Empires In World History: Power And The Politics Of Difference, by Jane Burbank and Frederick Cooper
Empires can be a tricky subject to write about. It is easy for people to feel a sense of moral fury when it comes to empires and the way that they have behaved throughout history, but the authors do a good job at being fair-minded when it comes to both the good and bad sides of empires. As many people are not used to giving credit where it is due, that is impressive. The authors are also critical about both the nostalgia for empire as well as the way that imperialism fell not because of humanitarian reasons per se but because in an age of growing social welfare states in imperial states most empires simply ceased to be profitable given the minimal economic development of most colonial areas and the growing opposition that was faced in many areas. Also, the authors are wise to note that the age of empires is not necessarily over, and that they may return because there has been no great change in human nature over the course of the last few decades, something that many writers of history have conveniently forgot.

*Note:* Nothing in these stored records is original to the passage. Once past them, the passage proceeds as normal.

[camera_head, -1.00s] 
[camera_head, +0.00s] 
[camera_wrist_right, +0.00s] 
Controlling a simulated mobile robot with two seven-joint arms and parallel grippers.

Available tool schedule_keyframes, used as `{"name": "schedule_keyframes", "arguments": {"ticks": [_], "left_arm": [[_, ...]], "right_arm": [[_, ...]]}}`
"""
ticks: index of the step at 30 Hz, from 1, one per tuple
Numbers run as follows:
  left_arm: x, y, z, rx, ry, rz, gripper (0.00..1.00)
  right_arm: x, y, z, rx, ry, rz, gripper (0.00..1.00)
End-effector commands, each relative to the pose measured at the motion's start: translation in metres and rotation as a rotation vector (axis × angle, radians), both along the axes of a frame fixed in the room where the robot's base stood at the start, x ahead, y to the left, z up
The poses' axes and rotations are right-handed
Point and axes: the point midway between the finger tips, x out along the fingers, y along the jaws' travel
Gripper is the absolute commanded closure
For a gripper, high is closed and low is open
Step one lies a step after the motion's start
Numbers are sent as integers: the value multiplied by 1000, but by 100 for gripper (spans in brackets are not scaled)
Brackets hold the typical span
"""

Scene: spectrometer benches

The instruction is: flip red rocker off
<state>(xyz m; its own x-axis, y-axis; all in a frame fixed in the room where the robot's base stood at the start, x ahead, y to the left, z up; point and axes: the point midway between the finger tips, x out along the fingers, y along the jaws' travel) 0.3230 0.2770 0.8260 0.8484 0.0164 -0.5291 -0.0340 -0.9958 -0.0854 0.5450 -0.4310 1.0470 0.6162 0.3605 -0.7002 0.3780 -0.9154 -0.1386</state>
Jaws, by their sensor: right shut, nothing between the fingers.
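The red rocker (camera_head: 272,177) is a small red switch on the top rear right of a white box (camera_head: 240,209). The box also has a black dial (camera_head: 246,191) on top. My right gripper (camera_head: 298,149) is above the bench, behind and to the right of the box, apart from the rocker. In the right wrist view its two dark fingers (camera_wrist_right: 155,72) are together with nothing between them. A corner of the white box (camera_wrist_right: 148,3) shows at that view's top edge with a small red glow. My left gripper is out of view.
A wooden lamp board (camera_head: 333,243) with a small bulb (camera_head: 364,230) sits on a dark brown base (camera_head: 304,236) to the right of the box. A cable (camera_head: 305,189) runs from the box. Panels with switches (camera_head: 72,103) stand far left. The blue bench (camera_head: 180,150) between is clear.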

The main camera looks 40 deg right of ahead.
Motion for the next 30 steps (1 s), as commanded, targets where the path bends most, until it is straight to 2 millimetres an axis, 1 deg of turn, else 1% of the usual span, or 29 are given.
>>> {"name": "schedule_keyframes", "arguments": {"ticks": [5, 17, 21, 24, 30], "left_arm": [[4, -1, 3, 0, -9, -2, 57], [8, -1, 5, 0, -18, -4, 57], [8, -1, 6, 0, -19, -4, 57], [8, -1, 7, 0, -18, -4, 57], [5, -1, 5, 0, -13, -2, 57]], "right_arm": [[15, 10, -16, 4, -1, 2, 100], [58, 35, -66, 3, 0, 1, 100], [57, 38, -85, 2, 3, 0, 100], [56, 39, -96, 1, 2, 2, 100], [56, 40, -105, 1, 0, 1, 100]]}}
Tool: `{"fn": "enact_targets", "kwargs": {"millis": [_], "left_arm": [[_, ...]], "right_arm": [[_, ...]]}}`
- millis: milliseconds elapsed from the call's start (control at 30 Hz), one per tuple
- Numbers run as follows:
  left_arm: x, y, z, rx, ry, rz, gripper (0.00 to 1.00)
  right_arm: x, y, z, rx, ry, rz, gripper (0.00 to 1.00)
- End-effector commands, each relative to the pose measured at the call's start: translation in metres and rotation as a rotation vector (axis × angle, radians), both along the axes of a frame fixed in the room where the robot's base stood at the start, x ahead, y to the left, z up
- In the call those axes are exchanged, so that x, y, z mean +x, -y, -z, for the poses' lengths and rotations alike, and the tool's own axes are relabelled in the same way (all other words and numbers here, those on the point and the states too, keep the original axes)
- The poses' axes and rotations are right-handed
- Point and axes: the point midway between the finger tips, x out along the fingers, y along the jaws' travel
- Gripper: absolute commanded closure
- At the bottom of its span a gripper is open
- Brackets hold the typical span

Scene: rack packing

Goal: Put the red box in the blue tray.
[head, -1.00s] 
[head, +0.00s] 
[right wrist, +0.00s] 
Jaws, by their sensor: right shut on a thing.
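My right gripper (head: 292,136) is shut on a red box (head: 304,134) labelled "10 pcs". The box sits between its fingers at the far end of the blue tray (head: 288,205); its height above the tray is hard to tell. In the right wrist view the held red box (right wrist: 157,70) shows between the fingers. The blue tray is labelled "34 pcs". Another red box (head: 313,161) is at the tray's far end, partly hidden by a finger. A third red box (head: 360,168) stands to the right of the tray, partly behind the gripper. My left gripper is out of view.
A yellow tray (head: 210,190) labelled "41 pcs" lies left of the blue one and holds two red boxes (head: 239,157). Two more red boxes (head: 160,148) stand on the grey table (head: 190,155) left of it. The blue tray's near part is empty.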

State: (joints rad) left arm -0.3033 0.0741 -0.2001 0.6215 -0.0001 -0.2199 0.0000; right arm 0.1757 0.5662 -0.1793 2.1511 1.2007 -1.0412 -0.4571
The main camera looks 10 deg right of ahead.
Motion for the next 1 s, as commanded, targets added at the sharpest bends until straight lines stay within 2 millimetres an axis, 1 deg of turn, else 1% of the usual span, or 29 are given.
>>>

This book is almost 500 pages long and is divided into 14 large chapters. The book begins with a list of illustrations and a preface and then discusses imperial trajectories (1) around the world as well as the similarities and differences between imperial rule in Rome and ancient China (2). After that the author discusses what happened after Rome in the Mediterranean and European world regarding the different models of empire between Christians and Muslims (3) as well as the Eurasian connections of the Mongol Empire (4). There is a discussion of the Ottoman and Spanish empires and their importance beyond the Mediterranean (5) as well as the Oceanic economies and colonial societies between Europe, Asia, and the Americas (6). The authors discuss empire-building beyond the steppe in Russia and China (7) as well as the relationship between empire, nation, and citizenship in the revolutionary era (8). The authors slow down the time span to discuss the spread of Russia and the United States across continents (9) as well as imperial repertoires and the myths of modern imperialism on the right and left (10). After that the authors discuss sovereignty and empire in 19th century Europe and its near abroad (11) as well as war and revolution in an imperial world between World War I and the end of World War II (12). Finally, the authors close with a discussion of the end of empire (13) as well as the relationship between empires, states, and the political imagination (14), after which there are suggested reading and citations as well as an index.
The author’s view of histories is quite expansive, beginning in early history and continuing to the present day. Of particular importance is the way that empires have always involved the disparate power between rulers and ruled as well as the politics of difference that have always separated peoples and prevented a great deal of buy-in. That said, empires have also generally required at least enough local buy-in to endure, and the authors explore those aspects of various empires that have made them more lasting as well as more important in the course of the world. In particular, the authors are intrigued by the difference between the persistent Chinese unity despite periods of disagreement and the equally persistent disunity in the former Roman empire, something that would be of interest to many readers as well. This book is a long one and one that would take people quite a while to read, but if they have an interest in reading about empires and want to do it right, there is a lot to appreciate here. Not everyone is going to want to think of anything positive to come out of the Mongol Empires or the empires of Western European countries, but those who are willing to reflect on the balance sheet of empires will find a lot here to think about.